**Written exercise**:
The first line to copy is the one with "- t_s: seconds"; the last is the one with "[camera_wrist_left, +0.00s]". Copy each line in that range exactly, leaving out all others.

**The input**:

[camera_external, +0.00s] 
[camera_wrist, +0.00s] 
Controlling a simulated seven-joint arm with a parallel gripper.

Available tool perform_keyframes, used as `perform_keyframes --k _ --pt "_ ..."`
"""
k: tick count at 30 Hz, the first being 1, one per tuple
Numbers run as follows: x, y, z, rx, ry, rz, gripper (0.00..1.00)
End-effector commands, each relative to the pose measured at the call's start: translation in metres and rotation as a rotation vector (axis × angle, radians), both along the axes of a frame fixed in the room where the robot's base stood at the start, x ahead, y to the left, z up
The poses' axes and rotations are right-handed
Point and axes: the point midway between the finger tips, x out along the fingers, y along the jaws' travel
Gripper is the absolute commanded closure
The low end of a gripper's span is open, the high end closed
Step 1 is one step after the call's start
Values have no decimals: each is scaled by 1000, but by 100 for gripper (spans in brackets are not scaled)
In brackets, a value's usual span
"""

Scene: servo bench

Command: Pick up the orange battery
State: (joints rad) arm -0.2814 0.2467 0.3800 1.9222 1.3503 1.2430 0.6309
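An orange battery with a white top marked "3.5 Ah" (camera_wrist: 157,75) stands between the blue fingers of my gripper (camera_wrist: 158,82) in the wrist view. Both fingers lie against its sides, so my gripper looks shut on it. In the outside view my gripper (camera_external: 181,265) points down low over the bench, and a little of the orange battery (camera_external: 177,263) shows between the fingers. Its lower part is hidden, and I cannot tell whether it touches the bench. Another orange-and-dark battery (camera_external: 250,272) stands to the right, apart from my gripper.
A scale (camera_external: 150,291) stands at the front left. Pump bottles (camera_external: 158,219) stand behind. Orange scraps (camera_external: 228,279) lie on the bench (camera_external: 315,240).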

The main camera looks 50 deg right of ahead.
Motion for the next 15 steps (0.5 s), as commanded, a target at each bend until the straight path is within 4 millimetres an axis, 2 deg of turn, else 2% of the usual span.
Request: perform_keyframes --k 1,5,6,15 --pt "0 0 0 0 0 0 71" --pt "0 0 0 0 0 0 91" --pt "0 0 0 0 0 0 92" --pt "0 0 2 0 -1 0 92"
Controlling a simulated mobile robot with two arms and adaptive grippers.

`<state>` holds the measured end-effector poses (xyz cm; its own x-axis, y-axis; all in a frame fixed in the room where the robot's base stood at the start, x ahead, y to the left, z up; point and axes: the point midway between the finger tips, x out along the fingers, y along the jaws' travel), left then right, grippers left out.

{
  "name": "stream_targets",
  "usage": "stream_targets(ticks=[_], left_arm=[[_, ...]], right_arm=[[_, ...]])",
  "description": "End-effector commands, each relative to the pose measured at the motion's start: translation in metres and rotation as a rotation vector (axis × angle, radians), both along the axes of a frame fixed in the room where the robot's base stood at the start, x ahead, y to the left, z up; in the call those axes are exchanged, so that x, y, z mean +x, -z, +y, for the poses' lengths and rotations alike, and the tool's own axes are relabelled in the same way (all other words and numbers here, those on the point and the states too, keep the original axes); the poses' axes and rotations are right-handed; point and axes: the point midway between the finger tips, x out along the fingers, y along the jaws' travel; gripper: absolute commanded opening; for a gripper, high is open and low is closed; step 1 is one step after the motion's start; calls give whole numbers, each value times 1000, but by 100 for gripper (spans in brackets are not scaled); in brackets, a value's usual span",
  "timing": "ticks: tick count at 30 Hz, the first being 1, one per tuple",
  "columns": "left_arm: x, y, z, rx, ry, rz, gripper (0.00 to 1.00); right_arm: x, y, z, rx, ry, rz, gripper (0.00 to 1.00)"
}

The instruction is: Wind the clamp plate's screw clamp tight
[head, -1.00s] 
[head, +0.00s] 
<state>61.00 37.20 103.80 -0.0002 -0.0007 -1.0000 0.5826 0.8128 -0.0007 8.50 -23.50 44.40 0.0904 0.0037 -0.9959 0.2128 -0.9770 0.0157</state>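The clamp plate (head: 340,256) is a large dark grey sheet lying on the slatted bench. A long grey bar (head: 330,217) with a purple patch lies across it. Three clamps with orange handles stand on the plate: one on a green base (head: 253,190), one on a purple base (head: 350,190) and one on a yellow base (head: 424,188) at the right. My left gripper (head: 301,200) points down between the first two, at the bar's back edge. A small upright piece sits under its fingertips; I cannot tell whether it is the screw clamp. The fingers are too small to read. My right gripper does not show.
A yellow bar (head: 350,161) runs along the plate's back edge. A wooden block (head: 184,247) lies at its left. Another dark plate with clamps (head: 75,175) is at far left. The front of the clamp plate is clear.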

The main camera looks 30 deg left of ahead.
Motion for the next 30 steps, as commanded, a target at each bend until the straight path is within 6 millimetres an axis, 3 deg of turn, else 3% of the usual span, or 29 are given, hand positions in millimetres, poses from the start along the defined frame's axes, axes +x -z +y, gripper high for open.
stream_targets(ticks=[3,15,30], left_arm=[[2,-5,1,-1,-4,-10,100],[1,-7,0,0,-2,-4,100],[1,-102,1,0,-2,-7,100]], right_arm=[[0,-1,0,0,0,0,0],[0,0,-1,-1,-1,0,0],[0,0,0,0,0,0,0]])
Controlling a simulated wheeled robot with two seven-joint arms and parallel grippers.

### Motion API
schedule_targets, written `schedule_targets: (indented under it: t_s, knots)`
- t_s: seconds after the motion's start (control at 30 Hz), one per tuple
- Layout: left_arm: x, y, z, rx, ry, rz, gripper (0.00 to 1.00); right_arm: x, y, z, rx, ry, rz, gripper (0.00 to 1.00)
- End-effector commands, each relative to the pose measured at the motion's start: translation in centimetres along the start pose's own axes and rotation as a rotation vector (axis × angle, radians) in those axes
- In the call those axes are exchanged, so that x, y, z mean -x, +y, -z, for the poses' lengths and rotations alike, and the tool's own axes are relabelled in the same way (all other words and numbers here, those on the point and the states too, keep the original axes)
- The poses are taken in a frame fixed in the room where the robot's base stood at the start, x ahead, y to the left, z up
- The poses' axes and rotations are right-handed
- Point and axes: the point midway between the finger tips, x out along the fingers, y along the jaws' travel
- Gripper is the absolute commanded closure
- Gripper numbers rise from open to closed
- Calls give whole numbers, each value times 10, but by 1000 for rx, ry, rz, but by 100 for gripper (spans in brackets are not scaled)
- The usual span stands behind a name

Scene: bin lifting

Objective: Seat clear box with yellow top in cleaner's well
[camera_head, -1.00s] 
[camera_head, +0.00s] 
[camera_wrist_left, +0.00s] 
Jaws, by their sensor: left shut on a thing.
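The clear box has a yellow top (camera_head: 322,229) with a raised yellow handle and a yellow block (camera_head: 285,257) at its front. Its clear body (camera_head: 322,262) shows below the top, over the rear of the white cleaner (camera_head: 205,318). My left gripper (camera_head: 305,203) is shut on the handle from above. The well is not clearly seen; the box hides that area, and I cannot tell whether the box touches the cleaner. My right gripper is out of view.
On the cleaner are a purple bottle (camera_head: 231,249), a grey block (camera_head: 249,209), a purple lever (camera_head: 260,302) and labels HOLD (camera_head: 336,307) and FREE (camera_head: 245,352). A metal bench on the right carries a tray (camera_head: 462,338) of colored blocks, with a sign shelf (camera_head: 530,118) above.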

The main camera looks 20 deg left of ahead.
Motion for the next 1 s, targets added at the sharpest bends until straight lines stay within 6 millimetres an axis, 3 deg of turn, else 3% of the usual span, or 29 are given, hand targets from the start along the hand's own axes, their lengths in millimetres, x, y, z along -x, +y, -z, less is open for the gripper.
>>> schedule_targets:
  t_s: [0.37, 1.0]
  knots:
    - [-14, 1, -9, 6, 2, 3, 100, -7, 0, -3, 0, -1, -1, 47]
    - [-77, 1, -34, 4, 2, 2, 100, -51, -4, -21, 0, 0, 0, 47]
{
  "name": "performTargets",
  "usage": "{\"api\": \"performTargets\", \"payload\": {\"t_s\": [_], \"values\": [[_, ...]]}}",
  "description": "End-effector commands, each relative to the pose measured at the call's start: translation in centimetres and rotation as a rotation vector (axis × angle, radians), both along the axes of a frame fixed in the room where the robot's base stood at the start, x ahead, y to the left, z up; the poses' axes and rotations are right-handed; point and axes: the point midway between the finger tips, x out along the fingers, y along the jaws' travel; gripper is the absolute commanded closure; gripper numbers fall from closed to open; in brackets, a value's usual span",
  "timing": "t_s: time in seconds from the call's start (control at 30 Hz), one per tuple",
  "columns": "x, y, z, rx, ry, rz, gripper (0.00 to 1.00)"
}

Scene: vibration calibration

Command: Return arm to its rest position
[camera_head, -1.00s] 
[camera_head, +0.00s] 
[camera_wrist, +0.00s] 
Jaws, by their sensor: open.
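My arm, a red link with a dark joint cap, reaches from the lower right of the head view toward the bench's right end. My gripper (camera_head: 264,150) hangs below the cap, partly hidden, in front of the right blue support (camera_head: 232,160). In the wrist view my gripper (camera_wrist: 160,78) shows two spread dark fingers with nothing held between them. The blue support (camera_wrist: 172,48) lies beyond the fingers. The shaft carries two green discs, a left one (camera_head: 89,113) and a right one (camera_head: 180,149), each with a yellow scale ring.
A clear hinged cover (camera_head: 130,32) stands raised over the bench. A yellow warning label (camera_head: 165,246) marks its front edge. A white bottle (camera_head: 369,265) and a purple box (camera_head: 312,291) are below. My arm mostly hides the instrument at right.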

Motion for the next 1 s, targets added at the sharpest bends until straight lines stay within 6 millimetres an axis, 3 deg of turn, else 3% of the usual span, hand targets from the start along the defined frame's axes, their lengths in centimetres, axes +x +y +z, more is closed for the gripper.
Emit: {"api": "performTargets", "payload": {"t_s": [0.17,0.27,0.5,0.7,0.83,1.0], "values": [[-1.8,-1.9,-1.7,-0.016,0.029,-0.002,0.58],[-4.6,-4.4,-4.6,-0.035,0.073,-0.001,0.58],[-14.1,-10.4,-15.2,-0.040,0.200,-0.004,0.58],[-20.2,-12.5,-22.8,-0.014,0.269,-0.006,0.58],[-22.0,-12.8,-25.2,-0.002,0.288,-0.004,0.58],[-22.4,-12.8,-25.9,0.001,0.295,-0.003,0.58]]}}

**Written response**:
- t_s: seconds after the motion's start (control at 30 Hz), one per tuple
- Layout: left_arm: x, y, z, rx, ry, rz, gripper (0.00 to 1.00); right_arm: x, y, z, rx, ry, rz, gripper (0.00 to 1.00)
- End-effector commands, each relative to the pose measured at the motion's start: translation in centimetres along the start pose's own axes and rotation as a rotation vector (axis × angle, radians) in those axes
- In the call those axes are exchanged, so that x, y, z mean -x, +y, -z, for the poses' lengths and rotations alike, and the tool's own axes are relabelled in the same way (all other words and numbers here, those on the point and the states too, keep the original axes)
- The poses are taken in a frame fixed in the room where the robot's base stood at the start, x ahead, y to the left, z up
- The poses' axes and rotations are right-handed
- Point and axes: the point midway between the finger tips, x out along the fingers, y along the jaws' travel
- Gripper is the absolute commanded closure
- Gripper numbers rise from open to closed
- Calls give whole numbers, each value times 10, but by 1000 for rx, ry, rz, but by 100 for gripper (spans in brackets are not scaled)
- The usual span stands behind a name

Scene: bin lifting

Objective: Seat clear box with yellow top in cleaner's well
[camera_head, -1.00s] 
[camera_head, +0.00s] 
[camera_wrist_left, +0.00s] 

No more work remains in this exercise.